─── Given information
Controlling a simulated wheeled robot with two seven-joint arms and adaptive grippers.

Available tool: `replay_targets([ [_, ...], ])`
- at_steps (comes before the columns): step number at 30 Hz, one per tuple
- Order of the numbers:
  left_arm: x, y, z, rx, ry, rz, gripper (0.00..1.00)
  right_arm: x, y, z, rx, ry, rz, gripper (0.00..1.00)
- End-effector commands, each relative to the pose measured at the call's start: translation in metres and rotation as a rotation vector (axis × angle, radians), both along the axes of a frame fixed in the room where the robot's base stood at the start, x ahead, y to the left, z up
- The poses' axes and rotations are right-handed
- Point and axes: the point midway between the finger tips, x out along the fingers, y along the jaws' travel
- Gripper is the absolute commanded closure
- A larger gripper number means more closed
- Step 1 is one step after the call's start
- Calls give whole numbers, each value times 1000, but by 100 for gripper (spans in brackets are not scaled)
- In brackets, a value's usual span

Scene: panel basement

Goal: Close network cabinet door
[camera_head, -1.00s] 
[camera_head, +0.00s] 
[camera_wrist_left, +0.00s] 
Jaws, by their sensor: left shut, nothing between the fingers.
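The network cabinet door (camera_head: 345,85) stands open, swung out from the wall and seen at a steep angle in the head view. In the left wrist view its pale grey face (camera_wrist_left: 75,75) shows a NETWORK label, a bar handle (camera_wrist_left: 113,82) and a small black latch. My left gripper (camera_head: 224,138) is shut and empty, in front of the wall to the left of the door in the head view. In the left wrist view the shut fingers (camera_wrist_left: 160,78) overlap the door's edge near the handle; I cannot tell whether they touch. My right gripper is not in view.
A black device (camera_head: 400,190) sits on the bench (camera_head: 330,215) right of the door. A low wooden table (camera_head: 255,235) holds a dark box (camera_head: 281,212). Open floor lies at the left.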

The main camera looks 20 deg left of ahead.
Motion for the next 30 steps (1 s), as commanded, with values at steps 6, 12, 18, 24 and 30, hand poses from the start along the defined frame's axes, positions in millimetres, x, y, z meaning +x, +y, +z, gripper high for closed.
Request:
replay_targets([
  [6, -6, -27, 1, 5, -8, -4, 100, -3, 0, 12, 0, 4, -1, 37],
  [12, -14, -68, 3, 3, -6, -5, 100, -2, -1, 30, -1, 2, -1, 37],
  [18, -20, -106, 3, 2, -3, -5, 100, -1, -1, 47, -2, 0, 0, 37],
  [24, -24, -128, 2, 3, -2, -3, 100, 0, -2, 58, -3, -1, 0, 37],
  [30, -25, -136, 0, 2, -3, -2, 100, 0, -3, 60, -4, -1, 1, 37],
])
──────
- **Aim of the exercise**:
Give back exactly the lines beginning at the one with "The main camera looks 20 deg left of ahead." and ending at the final line of the material; both boundary lines belong in it.

- **Correct output**:
The main camera looks 20 deg left of ahead.
Motion for the next 30 steps (1 s), as commanded, with values at steps 6, 12, 18, 24 and 30, hand poses from the start along the defined frame's axes, positions in millimetres, x, y, z meaning +x, +y, +z, gripper high for closed.
Request:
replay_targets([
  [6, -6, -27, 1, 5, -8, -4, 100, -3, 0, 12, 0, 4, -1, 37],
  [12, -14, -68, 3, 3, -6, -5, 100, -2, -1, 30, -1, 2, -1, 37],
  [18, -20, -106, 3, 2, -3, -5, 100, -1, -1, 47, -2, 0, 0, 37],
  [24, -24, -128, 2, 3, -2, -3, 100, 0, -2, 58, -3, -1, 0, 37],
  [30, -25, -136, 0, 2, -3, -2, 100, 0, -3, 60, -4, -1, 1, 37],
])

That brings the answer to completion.